Rifle Falls – Three waterfalls descend 70-feet from the waters of East Rifle Creek, making for a breathtaking sight. There is also a limestone cave system to explore with a room that is 90 feet tall. Because of its unique nature, this park gets busy in the warmer months so be sure to arrive early.
Stagecoach – Situated in the Yampa Valley, this park has miles of hiking trails and a full-service marina for rentals or supplies. There are plenty of fish in this cold-water lake that also provides a great area for ice-fishing in the winter. There are 92 campsites to choose from if you want to extend your stay.
State Forest – If you’ve always wanted to see a moose, this is the park for you. With over 600 in the park year-round, you’re sure to spot one eventually. Alpine lakes are also plentiful in the park, making it a great place for fishing. Snowboarding, cross-country skiing, geocaching, biking, and ATV riding are also popular in State Forest.
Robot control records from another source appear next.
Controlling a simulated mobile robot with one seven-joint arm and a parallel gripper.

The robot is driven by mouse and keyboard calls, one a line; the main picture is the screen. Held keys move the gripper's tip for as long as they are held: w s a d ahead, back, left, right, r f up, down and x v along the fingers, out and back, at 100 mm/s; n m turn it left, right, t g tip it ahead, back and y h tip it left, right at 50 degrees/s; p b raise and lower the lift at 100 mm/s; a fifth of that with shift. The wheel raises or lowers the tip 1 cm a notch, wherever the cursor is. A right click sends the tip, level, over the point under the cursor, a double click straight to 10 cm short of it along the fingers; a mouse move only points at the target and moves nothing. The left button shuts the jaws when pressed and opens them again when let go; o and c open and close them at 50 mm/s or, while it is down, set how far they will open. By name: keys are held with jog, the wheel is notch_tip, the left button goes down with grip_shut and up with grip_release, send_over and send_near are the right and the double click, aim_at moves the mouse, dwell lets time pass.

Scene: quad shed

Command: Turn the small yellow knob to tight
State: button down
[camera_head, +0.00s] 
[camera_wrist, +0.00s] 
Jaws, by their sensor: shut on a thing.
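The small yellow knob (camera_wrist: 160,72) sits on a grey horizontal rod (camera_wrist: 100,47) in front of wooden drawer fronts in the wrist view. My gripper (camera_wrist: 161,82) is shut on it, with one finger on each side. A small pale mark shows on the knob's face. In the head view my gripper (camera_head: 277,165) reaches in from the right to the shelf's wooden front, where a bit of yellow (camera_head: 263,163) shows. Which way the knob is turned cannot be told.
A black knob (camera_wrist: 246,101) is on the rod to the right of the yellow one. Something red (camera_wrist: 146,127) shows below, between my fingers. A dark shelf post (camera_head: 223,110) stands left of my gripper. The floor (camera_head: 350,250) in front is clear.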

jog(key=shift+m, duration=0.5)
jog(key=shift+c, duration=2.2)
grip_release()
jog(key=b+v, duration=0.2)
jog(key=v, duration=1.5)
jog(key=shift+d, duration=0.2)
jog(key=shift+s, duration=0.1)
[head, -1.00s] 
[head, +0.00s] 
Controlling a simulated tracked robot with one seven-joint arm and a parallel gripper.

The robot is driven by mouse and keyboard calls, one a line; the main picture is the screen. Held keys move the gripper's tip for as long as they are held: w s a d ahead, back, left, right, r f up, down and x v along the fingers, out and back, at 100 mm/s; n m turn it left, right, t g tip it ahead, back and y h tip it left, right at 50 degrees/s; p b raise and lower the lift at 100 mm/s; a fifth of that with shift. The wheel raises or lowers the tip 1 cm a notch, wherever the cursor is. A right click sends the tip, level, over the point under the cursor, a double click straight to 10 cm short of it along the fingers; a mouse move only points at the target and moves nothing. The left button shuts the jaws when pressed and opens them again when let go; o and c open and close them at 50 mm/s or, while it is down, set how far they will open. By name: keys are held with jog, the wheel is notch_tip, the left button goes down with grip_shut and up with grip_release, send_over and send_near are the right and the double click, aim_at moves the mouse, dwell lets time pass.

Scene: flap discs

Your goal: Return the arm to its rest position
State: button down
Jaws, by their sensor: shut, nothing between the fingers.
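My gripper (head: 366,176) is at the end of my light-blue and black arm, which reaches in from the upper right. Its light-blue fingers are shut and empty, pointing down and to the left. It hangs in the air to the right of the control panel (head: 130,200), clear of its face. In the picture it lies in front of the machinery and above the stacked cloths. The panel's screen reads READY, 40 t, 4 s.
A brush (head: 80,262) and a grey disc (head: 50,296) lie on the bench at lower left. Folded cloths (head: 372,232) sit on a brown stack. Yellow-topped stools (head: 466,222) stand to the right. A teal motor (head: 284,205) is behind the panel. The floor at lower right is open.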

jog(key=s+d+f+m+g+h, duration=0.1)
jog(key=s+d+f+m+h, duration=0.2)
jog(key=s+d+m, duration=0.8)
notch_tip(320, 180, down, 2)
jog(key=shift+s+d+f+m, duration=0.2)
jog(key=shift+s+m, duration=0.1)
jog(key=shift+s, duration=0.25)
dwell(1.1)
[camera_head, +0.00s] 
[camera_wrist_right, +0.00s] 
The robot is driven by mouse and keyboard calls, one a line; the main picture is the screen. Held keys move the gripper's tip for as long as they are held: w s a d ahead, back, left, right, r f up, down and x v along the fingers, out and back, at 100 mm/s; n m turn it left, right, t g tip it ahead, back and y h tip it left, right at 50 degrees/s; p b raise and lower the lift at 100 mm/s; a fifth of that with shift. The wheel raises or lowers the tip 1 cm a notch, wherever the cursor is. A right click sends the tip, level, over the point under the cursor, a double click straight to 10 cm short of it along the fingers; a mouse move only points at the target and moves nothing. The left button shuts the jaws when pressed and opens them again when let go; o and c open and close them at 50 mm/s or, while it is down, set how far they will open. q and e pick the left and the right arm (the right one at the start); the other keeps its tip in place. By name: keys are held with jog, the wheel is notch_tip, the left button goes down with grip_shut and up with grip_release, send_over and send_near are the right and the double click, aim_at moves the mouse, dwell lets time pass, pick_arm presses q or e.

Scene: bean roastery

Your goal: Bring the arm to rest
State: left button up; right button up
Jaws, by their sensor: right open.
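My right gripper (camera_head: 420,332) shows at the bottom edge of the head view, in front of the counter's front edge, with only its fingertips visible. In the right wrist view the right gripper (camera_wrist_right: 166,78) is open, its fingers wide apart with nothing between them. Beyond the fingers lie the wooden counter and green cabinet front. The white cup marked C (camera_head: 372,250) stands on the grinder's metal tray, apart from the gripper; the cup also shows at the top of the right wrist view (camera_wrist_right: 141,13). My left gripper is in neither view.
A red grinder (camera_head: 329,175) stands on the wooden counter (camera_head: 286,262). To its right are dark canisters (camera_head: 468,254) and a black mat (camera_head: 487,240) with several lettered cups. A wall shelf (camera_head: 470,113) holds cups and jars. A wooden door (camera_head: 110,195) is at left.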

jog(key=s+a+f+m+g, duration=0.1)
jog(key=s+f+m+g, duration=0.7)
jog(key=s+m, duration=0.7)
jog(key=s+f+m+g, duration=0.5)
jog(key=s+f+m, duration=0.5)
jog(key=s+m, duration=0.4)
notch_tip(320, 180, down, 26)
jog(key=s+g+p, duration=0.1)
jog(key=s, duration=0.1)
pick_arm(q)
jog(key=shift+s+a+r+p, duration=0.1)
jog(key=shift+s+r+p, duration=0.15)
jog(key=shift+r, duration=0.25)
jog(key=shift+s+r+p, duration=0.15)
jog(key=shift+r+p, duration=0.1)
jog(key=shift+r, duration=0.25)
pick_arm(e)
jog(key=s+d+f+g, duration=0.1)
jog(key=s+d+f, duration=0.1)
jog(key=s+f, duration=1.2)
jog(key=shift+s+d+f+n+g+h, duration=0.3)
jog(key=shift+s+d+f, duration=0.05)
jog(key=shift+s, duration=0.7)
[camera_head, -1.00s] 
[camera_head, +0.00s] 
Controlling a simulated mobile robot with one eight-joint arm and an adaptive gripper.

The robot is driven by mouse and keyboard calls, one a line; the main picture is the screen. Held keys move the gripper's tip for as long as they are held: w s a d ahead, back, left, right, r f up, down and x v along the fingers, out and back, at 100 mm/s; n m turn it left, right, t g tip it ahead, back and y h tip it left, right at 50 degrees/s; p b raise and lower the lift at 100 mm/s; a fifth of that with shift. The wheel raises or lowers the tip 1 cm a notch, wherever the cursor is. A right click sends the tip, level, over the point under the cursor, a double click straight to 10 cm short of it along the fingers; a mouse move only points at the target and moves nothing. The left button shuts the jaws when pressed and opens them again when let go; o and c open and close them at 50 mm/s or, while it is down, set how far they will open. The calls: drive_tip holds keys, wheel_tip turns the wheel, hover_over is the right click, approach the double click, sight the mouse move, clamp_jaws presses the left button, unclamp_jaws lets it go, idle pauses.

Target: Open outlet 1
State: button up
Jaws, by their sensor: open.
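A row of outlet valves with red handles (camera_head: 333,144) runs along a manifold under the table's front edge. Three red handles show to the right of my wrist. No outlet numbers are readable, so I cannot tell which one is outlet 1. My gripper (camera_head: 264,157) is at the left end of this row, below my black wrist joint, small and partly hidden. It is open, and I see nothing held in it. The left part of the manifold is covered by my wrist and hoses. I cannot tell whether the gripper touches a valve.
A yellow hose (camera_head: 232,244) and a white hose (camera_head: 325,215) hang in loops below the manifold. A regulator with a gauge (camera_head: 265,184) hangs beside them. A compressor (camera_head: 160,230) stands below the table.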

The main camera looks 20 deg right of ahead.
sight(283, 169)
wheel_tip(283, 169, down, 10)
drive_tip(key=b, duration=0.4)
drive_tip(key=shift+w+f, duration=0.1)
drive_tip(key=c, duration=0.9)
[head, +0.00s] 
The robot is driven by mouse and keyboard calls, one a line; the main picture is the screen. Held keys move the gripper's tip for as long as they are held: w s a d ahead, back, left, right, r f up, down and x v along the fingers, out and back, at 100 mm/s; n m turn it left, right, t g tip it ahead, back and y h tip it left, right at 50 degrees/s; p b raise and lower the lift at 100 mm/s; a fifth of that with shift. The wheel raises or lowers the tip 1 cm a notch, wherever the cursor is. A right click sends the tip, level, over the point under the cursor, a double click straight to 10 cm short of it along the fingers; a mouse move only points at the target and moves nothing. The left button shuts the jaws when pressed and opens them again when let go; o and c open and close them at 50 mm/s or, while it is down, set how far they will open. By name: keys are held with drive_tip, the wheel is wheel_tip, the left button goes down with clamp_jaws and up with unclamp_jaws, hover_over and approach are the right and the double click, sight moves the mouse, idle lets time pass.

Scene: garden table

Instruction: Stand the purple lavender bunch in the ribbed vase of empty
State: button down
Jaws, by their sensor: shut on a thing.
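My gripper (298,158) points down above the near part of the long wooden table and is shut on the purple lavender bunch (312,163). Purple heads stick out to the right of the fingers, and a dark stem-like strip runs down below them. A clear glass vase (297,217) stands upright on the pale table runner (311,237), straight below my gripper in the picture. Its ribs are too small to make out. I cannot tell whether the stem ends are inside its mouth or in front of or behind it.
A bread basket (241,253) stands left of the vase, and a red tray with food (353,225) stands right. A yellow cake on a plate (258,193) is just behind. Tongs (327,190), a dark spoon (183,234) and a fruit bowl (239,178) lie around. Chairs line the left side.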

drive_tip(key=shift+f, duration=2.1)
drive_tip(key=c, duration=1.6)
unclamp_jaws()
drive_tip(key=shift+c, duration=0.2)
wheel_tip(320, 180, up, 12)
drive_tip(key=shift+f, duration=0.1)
Steamboat Lake – Sitting at 8,100 feet of elevation within the Routt National Forest, this lake is a beautiful escape from reality. There is a trail system within the park that connects to even longer treks in the national forest and full-service campgrounds or cabin rentals for overnight accommodation. The lake allows motorized boats and sailboats.
Sylvan Lake – A peaceful retreat surrounded by the White River National Forest. There are plenty of activities to explore on the multiple lakes and streams, wildlife sightings are plentiful, and there are overnight accommodation rentals if you prefer something other than a tent.
Vega – Wildflower-filled meadows, hillsides spotted with aspens, and easy access to Grand Mesa National Forest make this state park a beautiful place to explore. A 900-acre reservoir has fishing, water skiing, sailing, and kayaking opportunities and if you want to stay longer, there are 113 campsites for tents and RVs.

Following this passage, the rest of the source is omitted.